Wonga Hit with a $4.4 Million Compensation Bill

by Ryan Yates on July 11, 2014

Let the Loophole Wars Begin . . .

Wonga has been in the news lately and for all the wrong reasons. Following an investigation by the Financial Conduct Authority the payday loan giant was hit with a $4.4 million compensation bill to be paid to no less than 45,000 customers, after it was found to be sending misleading letters purporting to be from law firms to customers.

Alleged ‘bad financial practices’ on the part of Wonga were highlighted as far back as 2008 by the investigation which culminated in the action taken by the Financial Conduct Authority. The investigation was initiated by the Office of Fair Trading who investigated whether Wonga was ever in breach of financial best practice rules.

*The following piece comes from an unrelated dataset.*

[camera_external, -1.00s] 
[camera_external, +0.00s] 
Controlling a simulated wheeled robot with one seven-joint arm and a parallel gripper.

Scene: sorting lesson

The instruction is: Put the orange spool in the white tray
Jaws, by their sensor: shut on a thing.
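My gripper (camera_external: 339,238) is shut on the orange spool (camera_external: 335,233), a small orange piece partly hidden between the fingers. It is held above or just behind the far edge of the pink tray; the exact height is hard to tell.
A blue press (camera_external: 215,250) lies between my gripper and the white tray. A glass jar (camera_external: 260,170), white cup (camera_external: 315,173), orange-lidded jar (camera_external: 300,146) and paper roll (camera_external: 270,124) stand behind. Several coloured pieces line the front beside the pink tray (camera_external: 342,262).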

So, does this highlight all that is wrong with the growing trend of using payday loan lenders or is it an example of a top-heavy, ‘regulation – happy’ administration? Is business and enterprise likely to be helped or hindered by the Financial Conduct Authority or will all this legal wrangling just line the pockets of lawyers with a sharp eye for an exploitable loophole?

A comparison may be drawn between the new Financial Conduct Authority and similar bodies in the UK with similar ‘public interest’ remits like the Serious Organised Crime Agency. SOCA was established in 2006 with a remit to tackle organised crime and money laundering in the public interest. Rumour has it though that SOCA has been under enormous pressure to rake in cash as a justification for its own existence. If true, what implications has this got for human rights? Many have argued that SOCA has run rough-shod over human rights to secure convictions that increase the agency’s record of ‘fighting crime’ and cash recovery records, and as such the line between pursuing crime in the public interest and pursuing crime as a means of self certification has arguably been crossed.

These implications highlight why we debated but decided against the introduction of ‘performance’ related pay for police officers. How can we measure the ‘performance’ of an agency or individual whose job it is to pursue the public interest? In the case of SOCA, you could argue that ‘performance’ has been measured through the metric of cold hard cash since their budget of £500 million odd is regularly scrutinised by various Westminster committees.

With this in mind it is possible to raise an eyebrow about the now similar activities of the Financial Conduct Authority. Is this just another SOCA but with a remit to target corporate giants like the Wonga website? You might shrug your shoulders and say, ‘well, doesn’t Wonga have lots of cash anyway?”. Well, this is true but this does not mean it is right that it and other successful businesses should be subject to fines in the ‘public interest’ when the ‘public interest’ has been, in the case of SOCA so brazenly measured in terms of ‘performance’ and cash recovery.

It is interesting to note that in the case of Wonga and the ‘fake legal letters’ debacle, no fines were imposed by the Financial Conduct Authority. Ultimately, Wonga avoided a fine, but was forced to pay compensation to customers affected by their actions. However, what is important is that the Financial Conduct Authority had the power to impose a substantial fine and as the years roll on, the ‘performance’ of the Financial Conduct Authority is likely to be measured and scrutinised in the same way we have seen SOCA examined. This will create the same dynamics currently being debated in the case of SOCA, in the case of the Financial Conduct Authority since its activity raises questions of how we can possibly measure the ‘public interest’ in terms of cash recovery?

On the other hand, consumer groups have endorsed the actions of the Financial Conduct Authority on the basis that it encourages an end to bad practices in the financial services sector. Aren’t there better ways to encourage an end to bad practices in the financial sector though? Moreover, are we just going to see a chain reaction as a result of public policy like this where corporations ‘lawyer-up’ and try to find loopholes to justify their actions? This does nothing for the public interest, unless you class enriching lawyers as being in the public interest.

The ‘performance’ of the Financial Conduct Authority remains to be seen and it is true that as yet we have not blatant examples of how cash recovery may have been placed above the pursuit of public interest, as we have in the case of SOCA. However, if the truth is told, we are not far off another SOCA-type body whose activities are likely to attract all the same controversies we have yet to resolve in the case of SOCA.